Speaking of growth, when analysing any company, one of the first areas I populate in the spreadsheet model are revenues and revenue growth both historical and projected. Starting in 2009 actual and projected revenues for Apple are as follows:

  • 2009 = $37B
  • 2010 = $65B Increased 76% YOY
  • 2011 = $108B Increased 66% YOY
  • 2012 = $157B Increased 45% YOY
  • 2013 = $171B Increased 9% YOY
  • 2014 = $179B {projected} Increase of 4.6%
  • 2015 = $199B {projected} Increase of 11%
  • 2016 = $204B (projected) Increase of 2.5%

It’s clear that competition is increasing and markets are maturing for handsets. Apple’s 2009-2012 growth is in a word – unrepeatable. According to industry forecaster Gartner Group, iPhone sales in North America, Western Europe, and Japan have plateaued. There is growth in China particularly as Apple gains new partners. Gartner has also flagged Apple market share declines in all markets save China and Japan. iPad sales peaked in 2013 and year to date are down 14%. The larger screen iPhone 6 may further cannibalise iPad sales in 2015.

In fact Apple’s share of the global smartphone market has been on the decline as this graphic from IDC clearly shows: (Apple is IOS)


Graph for Analysing Apple

Apple’s stock has had a strong run over the last five quarters, up some 75% yet it’s not really expensive in absolute or relative terms. At 14.3X 2015 earnings it’s at a small discount to the overall market but that P.E. is at a three-year high. Relative to large cap peers it’s towards the high end with MSFT at 16X, Intel at 15.4X, Oracle at 12.9X, IBM at 9.9X and HP at 9.5X. What do all those peers have in common? They are all EX GROWTH either due to their size, market competition, or industry structure. Is Apple among them? That revenue table is scary!
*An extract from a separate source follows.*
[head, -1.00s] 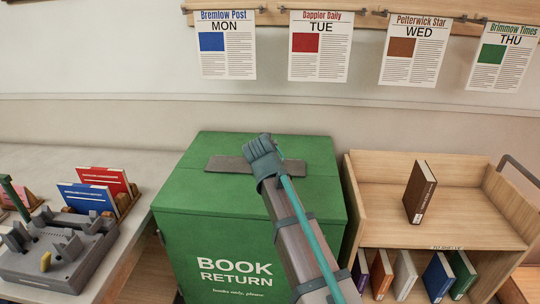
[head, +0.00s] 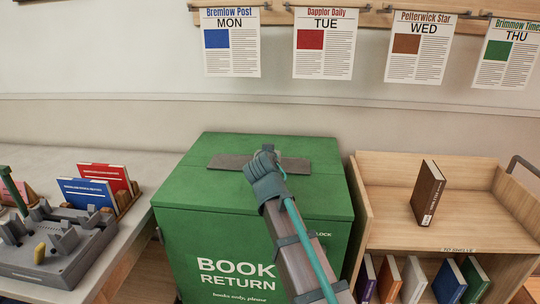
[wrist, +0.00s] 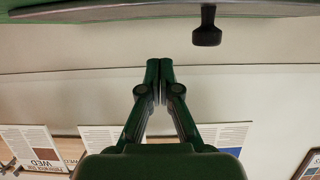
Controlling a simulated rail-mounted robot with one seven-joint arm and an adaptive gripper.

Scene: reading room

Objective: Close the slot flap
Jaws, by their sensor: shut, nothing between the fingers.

For Apple’s stock to continue to outperform the new iPhones have to drive earnings per share well ahead of consensus. That really means that the larger iPhone 6 with the 5.5” screen must sell well above market estimates with a high average selling price and better margins. Possible but unlikely in my opinion. Do most consumers really want a phone that big? The blogosphere is rife with comments on “upgrade fatigue”. Still, demand will be pretty good for the iPhone 6 as the consumer seems programmed to trade up, it is a good product, and the Apple Pay option is intriguing. However I don’t believe sales of iPhone 6 will produce the blow out earnings surprise that would drive the stock substantially higher from here.

Conclusion and recommendation

I would not be a buyer of Apple at this time. It is a great company with neat (and expensive) products but I can find other stocks that I think have more upside from here. As a portfolio manager, stocks are either a “buy” or “not buy.” If you own it – congratulations, you’ve had a good return this year. I don’t anticipate a massive correction in the share price. There may be a bit of “marking time” and mild market underperformance, which is not unusual after a major product launch. Given the quality of this company, it’s unlikely you will wake up in the morning to a 20% price correction.

Downside risks

  • Inventory management/supply chain will be challenging due to the increased complexity of its products.
  • Sales may fall off post-new product surge, front end loading the first half of 2015.
  • Due to competitive pressures, Apple might be forced to create a cheaper product; margins would suffer and volumes wouldn’t be enough to meaningfully impact $US200 billion sales base. Going down market is never a good option.
  • Apple reports fourth-quarter earnings on October 28, 2014. I will update after the results. Analysts are looking for $US1.28 earnings per share (EPS) for the quarter and the iPhone 6 will not really be a factor. We will have to wait for earnings during the last three months of calendar 2014, which will be released early in 2015, to get a sense of how iPhone 6 is travelling. Analysts are looking for more than $US2.35. That’s a sequential gain of some 60% over the fourth quarter of 2014 so the iPhone 6 and Apple products in general will have to deliver.

Apple’s future opportunities

Although I’m not recommending buying Apple shares here, there is the possibility of a third leg of outperformance in the future and that’s based on the long term potential of Apple Pay and the development of the Apple ecosystem which will essentially keep millions of Apple users “in the system” and is available for any new device, app, software or service the company devises. This third leg will not be hardware driven and it may take time to develop. Its current software and services category, which includes iTunes, the Apple retail stores, warranties, etc., generated $US16 billion in 2013.

Apple Pay is an intriguing service but (like all the other Apple products) someone else pre-empted them – Google. The Google Wallet service allows users to transfer money to each other, make online purchases and use their mobile phones to make payments in physical stores. Nevertheless, Apple Pay represents a new direction for Apple and could turn out to be revolutionary.

Apple’s new phones have an NFC (near-field communication) radio antenna which unsurprisingly only works with Apple Pay, plus secure chips that store payment information. Security is provided through the Touch ID fingerprint scanner, while credit cards are stored in Passbook, Apple’s coupon app. While the payments work at any of the 220,000 merchants that have NFC readers in place, Apple worked with a handful of retailers including Bloomingdale’s, McDonald’s and Whole Foods on deeper integrations. More will be forthcoming.

The payment system can also be used for one-click purchases within mobile apps. Apple receives .15% of every transaction, whether it’s a hamburger or a $US3000 vacation. Revenue impacts vary but some commentators see a $US1.5-2 billion revenue opportunity by 2017. Apple Pay could also raise Apple’s user retention metrics (currently 76%) over time.